Emblematico quanto accaduto lo scorso agosto quando al presidente fu di fatto impedito di volare dall’aeroporto di Riyadh. Le autorità locali, racconta l’ufficiale, avrebbero anche sequestrato i passaporti di alcuni funzionari a lui vicini (non quello suo però) restituendoli solo in un secondo momento. Tuttavia, ancora oggi sarebbero impossibilitati a partire.
“I sauditi hanno disposto per lui e i suoi figli una sorte di arresti domiciliari – ha aggiunto il comandante – quando Hadi chiede di partire, gli rispondono che non è sicuro per lui ritornare perché lì c’è chi vuole ucciderlo e che i sauditi temono per la sua vita”. Insomma, ufficialmente sarebbero le “preoccupazioni” di re Salman a impedire il suo ritorno in quella parte di patria da lui controllata. Una storia che se non avvenisse nell’Arabia Saudita dei Salman (padre, ma soprattutto figlio) meriterebbe di diritto un capitolo in una versione aggiornata del Libro Cuore.

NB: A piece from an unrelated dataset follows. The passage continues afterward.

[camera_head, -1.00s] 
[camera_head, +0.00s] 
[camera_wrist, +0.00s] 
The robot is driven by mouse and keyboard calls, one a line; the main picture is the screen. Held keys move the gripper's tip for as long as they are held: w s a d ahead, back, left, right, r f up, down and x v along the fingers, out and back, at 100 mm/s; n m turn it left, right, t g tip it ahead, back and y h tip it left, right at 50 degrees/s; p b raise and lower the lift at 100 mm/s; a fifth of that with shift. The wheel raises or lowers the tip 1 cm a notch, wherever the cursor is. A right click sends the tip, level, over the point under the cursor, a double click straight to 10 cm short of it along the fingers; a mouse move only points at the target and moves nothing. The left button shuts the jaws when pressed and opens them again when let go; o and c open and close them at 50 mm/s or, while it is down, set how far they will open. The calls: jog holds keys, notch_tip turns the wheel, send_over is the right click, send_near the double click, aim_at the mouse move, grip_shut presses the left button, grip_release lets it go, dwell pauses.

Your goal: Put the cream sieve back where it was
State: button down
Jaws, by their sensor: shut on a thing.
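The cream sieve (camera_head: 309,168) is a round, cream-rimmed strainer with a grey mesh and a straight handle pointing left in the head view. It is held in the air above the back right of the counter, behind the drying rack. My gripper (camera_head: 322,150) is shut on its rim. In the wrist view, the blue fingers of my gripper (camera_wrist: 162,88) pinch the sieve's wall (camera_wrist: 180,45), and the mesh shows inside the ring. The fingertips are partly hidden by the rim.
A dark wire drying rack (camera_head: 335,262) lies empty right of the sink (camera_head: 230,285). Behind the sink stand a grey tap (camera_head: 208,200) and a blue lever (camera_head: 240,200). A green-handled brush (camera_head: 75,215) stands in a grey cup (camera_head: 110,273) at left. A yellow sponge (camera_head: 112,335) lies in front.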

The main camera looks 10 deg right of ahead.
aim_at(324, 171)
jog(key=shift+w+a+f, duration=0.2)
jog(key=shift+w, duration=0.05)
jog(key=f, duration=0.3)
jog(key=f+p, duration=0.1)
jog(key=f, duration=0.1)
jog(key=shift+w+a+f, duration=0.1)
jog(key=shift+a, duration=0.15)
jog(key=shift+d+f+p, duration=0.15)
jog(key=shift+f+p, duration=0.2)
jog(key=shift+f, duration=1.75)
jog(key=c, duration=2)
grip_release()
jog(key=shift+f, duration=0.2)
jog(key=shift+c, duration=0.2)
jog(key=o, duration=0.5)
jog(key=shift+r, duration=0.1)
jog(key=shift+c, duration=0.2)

La realtà è però molto diversa. Negli ultimi mesi Hadi è arrivato ai ferri corti con l’Eau, tra i protagonisti della coalizione anti-houthi a guida saudita. Il motivo: la grossa influenza che Abu Dhabi ha nel sud del Paese e la sua vicinanza con le forze separatiste meridionali. Una posizione inaccettabile per Hadi che coltiva ancora il desiderio di poter riunire il paese sotto il suo governo. Una pia illusione: nonostante due anni e mezzo di guerra (voluta fortemente dai sauditi) che hanno provocato oltre 10.000 morti, i ribelli sciiti houthi continuano ad amministrare ampie fette di territorio nel nord (capitale Sana’a inclusa) laddove il governo internazionalmente riconosciuto controlla con difficoltà la parte centro-meridionale e orientale del Paese. Con difficoltà perché alcune aree sfuggono ormai al suo controllo sia per la presenza delle forze separatiste che per quelle jihadiste (al-Qaeda più che lo “Stato islamico”).

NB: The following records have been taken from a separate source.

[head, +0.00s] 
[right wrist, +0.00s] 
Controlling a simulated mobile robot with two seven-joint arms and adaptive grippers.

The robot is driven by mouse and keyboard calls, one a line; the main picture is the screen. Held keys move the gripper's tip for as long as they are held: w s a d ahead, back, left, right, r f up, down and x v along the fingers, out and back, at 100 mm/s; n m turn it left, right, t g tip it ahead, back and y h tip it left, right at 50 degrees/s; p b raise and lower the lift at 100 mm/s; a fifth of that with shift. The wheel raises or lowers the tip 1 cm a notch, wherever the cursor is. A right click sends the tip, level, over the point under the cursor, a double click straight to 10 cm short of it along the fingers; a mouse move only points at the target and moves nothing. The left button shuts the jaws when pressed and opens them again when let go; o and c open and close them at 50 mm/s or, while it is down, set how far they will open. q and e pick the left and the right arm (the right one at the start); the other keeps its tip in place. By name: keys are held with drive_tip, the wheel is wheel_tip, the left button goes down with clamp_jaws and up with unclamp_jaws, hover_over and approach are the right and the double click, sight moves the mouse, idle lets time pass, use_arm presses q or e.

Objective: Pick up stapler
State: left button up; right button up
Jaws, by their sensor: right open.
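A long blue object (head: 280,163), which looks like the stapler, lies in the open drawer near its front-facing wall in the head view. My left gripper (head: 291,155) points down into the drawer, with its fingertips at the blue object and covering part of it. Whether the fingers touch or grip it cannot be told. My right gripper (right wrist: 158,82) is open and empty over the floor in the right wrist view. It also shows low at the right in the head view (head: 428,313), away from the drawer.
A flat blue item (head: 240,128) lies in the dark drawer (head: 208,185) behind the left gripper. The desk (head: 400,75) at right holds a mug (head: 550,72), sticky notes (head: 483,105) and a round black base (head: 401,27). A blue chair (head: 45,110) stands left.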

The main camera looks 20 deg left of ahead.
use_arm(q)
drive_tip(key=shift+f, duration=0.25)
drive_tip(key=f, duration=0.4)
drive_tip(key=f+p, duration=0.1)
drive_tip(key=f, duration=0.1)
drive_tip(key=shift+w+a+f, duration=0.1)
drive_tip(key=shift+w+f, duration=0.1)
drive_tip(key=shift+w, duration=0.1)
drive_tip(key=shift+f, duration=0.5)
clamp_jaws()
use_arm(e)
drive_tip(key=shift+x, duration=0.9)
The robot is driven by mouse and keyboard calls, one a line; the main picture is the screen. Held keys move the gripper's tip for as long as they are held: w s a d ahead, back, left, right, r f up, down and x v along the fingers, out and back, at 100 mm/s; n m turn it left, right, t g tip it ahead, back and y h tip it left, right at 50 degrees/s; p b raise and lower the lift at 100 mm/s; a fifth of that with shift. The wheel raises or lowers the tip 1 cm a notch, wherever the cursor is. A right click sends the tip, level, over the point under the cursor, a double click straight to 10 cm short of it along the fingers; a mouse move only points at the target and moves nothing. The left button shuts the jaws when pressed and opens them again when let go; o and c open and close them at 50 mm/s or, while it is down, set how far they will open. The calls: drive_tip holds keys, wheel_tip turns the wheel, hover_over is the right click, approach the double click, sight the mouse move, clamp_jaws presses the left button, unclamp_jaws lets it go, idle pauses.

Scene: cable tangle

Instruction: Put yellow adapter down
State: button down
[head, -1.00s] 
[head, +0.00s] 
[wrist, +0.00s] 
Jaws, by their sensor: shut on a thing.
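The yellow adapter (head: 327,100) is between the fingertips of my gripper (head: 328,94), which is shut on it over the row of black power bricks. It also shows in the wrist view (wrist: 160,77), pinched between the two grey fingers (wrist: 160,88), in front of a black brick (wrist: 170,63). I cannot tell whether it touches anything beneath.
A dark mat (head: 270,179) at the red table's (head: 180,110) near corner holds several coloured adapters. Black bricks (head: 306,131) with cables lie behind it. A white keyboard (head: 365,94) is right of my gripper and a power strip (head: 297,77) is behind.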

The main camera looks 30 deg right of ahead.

A peggiorare il quadro per Hadi c’è poi sempre di più la presenza ingombrante dell’Eau negli affari interni yemeniti. Gli Emirati hanno infatti addestrato, finanziato e armato gruppi che ormai rispondono solo ai loro comandi arrivando a gestire direttamente o indirettamente anche diverse prigioni (secondo l’Ap sono 18 le carceri segrete dove la tortura sembra essere prassi quotidiana). Nei fatti hanno creato un sistema di sicurezza alternativo e parallelo a quello di Hadi l’esiliato.

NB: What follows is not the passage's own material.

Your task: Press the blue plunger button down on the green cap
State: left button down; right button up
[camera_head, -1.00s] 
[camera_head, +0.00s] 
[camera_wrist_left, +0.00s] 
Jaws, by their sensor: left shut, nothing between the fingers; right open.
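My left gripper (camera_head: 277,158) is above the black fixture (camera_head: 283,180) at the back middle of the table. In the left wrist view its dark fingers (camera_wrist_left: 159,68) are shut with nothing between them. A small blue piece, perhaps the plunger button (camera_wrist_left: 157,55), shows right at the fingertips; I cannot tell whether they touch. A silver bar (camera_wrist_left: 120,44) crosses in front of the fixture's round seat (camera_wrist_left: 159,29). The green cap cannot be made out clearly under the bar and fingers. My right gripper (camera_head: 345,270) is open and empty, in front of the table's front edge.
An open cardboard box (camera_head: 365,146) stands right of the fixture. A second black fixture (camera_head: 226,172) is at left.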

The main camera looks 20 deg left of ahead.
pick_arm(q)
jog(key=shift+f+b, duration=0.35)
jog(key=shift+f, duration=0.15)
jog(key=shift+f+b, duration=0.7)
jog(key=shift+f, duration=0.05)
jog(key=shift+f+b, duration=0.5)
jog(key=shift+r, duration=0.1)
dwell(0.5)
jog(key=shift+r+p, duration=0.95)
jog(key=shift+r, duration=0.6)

Il governo di Aden è visto di cattivo occhio dagli Emirati perché corrotto e alleato con il partito Islah, il braccio yemenita dei Fratelli Musulmani (organizzazione terroristica per gli emiratini e i sauditi). L’aperto dissidio tra Hadi e Abu Dhabi, secondo la versione fornita dall’ufficiale, è apparso evidente cinque giorni fa quando il presidente ha convocato un incontro per discutere un rimpasto di governo che prevedeva l’esclusione degli elementi più vicini all’Eau.
Il vertice non avrebbe però prodotto alcun risultato concreto molto probabilmente perché Hadi non vuole sfidare apertamente i suoi alleati sauditi, in prima fila nella battaglia contro gli houthi filo-iraniani. Il presidente senza autorità sa perfettamente che Riyadh, in questa fase storica, non si schiererà mai contro gli emiratini troppo indispensabili sia nella guerra nel “cortile di casa” yemenita (l’Eau, insieme a re Salman, è il Paese della coalizione sunnita che più sta investendo risorse ed energie in Yemen), che nella resa di conti con il Qatar per il dominio regionale. Senza dimenticare che a fare da collante tra sauditi ed emiratini è l’accesa ostilità verso la Repubblica islamica iraniana.
A tal proposito, la rappresaglia decisa da Riyadh in seguito al lancio sabato del missile balistico degli houthi (“un atto di guerra” per la monarchia wahhabita) ha prodotto subito i primi risultati. La coalizione a guida saudita ha intensificato l’embargo via terra, aria e mare in Yemen restringendo l’arrivo di materiale umanitario e di beni di prima necessità in un Paese già devastato da oltre due anni di guerra.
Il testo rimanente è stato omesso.